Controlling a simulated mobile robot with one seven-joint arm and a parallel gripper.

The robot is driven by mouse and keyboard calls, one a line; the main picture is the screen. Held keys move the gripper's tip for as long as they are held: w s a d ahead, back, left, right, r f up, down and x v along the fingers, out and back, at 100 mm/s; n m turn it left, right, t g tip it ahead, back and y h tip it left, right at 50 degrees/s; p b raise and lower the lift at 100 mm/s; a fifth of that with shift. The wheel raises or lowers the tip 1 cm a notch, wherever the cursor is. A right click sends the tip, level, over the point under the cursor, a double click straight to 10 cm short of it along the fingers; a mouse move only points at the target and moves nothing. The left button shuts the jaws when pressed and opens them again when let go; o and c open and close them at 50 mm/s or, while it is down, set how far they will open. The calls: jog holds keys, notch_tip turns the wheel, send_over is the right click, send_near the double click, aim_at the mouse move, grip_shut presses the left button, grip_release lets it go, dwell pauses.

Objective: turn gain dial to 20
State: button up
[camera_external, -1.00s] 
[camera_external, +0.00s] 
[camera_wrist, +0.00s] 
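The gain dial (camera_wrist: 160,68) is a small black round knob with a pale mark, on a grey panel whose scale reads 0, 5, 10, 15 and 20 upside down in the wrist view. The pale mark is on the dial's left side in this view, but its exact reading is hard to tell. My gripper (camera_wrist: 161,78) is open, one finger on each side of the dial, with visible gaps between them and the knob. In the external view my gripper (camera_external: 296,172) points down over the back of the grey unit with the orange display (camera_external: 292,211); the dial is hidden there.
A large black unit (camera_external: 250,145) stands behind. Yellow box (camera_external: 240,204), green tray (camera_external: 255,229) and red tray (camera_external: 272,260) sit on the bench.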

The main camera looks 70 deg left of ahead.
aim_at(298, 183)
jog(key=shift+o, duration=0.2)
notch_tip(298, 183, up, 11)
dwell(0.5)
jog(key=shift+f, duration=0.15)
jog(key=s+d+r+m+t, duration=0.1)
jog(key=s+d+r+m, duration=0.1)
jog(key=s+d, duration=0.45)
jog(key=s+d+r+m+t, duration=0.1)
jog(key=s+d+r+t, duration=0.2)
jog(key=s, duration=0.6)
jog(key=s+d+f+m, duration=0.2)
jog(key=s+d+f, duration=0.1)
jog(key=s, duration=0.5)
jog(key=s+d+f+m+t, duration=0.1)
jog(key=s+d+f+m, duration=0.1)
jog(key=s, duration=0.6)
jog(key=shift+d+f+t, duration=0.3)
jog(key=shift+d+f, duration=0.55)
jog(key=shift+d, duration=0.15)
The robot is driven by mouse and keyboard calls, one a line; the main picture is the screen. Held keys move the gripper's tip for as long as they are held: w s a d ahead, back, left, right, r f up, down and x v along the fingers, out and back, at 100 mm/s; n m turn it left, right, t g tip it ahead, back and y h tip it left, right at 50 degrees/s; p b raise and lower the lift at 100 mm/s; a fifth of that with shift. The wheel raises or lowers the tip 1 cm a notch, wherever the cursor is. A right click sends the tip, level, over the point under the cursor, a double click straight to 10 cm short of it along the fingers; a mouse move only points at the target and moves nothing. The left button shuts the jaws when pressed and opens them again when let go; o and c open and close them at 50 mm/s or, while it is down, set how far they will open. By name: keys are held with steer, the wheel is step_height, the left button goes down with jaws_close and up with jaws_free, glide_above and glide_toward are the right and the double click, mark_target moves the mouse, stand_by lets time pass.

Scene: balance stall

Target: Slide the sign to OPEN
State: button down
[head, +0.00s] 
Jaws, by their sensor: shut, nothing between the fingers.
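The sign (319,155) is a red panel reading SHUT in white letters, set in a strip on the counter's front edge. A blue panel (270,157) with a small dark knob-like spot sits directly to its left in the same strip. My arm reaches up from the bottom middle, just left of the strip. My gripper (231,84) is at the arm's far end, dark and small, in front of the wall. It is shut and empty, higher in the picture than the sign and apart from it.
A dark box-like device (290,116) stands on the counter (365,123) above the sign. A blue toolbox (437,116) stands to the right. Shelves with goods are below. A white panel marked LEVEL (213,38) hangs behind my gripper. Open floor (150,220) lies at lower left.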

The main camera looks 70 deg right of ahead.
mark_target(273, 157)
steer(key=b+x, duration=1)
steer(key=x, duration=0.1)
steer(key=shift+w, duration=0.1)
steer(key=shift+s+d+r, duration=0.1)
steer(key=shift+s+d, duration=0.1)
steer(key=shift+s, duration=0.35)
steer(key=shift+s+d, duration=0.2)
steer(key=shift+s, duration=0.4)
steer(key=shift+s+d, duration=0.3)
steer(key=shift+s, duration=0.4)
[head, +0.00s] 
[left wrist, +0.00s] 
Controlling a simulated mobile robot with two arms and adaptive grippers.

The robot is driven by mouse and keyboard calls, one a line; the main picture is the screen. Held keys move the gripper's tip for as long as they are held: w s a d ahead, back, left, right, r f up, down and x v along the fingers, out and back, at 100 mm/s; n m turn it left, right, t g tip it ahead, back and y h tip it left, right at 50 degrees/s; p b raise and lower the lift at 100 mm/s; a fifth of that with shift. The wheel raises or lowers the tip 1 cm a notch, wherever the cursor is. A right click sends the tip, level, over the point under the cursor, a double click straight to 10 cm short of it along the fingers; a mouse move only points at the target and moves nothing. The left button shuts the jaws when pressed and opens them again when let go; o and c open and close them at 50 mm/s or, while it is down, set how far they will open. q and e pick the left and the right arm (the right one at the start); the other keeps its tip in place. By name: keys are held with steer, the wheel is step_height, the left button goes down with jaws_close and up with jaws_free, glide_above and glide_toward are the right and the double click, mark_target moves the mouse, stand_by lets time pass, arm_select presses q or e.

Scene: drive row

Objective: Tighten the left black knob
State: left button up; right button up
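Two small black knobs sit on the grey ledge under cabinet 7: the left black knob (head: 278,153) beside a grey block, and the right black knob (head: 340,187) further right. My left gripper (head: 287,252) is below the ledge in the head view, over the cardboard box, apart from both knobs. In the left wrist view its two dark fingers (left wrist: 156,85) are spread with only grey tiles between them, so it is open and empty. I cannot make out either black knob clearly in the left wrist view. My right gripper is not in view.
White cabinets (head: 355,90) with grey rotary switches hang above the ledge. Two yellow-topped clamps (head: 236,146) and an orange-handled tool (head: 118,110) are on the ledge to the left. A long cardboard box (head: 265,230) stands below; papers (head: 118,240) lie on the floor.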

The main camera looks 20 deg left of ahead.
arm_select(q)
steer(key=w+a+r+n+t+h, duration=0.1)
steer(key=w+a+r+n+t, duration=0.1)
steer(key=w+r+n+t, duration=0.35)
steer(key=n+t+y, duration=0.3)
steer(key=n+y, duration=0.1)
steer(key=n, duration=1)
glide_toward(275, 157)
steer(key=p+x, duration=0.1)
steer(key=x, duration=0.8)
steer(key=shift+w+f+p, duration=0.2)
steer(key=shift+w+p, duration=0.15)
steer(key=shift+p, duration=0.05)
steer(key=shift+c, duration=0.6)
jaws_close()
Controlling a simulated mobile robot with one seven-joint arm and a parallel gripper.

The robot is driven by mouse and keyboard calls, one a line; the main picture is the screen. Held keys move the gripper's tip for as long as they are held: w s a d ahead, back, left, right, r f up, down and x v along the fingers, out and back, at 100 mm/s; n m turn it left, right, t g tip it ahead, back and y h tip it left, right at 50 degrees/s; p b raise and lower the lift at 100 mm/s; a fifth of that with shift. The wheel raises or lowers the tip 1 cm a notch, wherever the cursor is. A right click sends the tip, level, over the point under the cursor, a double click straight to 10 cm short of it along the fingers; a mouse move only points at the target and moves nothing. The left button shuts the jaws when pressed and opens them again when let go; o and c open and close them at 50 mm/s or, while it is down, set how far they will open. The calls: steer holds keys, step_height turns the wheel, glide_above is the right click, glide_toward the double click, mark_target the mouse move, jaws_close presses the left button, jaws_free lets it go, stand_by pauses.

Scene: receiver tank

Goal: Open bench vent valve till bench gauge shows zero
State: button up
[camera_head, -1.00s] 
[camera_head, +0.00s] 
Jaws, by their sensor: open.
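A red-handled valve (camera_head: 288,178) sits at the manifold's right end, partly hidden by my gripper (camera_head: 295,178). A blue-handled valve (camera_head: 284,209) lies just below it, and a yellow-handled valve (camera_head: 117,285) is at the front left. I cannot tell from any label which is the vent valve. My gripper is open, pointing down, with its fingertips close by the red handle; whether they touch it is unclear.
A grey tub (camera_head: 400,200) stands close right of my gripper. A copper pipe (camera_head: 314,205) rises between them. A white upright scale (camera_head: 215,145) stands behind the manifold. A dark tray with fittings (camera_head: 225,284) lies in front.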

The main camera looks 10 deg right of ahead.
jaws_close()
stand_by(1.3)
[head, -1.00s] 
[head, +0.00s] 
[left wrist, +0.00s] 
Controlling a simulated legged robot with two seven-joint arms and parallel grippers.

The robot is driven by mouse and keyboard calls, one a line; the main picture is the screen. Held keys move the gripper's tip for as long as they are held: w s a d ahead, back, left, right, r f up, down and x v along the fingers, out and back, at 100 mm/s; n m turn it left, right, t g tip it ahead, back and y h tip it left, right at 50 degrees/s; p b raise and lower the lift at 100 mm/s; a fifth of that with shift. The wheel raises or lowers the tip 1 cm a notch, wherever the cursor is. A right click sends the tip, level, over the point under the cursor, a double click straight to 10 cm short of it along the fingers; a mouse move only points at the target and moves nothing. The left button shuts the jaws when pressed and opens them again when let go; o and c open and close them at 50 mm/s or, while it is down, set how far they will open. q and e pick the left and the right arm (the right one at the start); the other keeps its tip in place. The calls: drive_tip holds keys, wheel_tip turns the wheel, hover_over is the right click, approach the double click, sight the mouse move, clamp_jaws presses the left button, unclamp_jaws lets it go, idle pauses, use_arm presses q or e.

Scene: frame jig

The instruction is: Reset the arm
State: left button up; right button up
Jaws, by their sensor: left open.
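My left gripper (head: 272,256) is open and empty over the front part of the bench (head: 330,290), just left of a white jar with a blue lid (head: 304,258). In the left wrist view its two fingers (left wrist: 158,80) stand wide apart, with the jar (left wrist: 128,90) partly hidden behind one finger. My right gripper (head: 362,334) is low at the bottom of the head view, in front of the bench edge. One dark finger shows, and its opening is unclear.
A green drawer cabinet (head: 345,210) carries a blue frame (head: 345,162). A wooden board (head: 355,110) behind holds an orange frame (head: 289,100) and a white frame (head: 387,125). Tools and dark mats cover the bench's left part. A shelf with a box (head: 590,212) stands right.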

* _YOUR GOAL_
From the opening line of the data above, please print each line as written up to and including the line that contains "[camera_external, +0.00s]", and nothing more.

* _RESPONSE BELOW_
Controlling a simulated mobile robot with one seven-joint arm and a parallel gripper.

The robot is driven by mouse and keyboard calls, one a line; the main picture is the screen. Held keys move the gripper's tip for as long as they are held: w s a d ahead, back, left, right, r f up, down and x v along the fingers, out and back, at 100 mm/s; n m turn it left, right, t g tip it ahead, back and y h tip it left, right at 50 degrees/s; p b raise and lower the lift at 100 mm/s; a fifth of that with shift. The wheel raises or lowers the tip 1 cm a notch, wherever the cursor is. A right click sends the tip, level, over the point under the cursor, a double click straight to 10 cm short of it along the fingers; a mouse move only points at the target and moves nothing. The left button shuts the jaws when pressed and opens them again when let go; o and c open and close them at 50 mm/s or, while it is down, set how far they will open. The calls: jog holds keys, notch_tip turns the wheel, send_over is the right click, send_near the double click, aim_at the mouse move, grip_shut presses the left button, grip_release lets it go, dwell pauses.

Objective: turn gain dial to 20
State: button up
[camera_external, -1.00s] 
[camera_external, +0.00s] 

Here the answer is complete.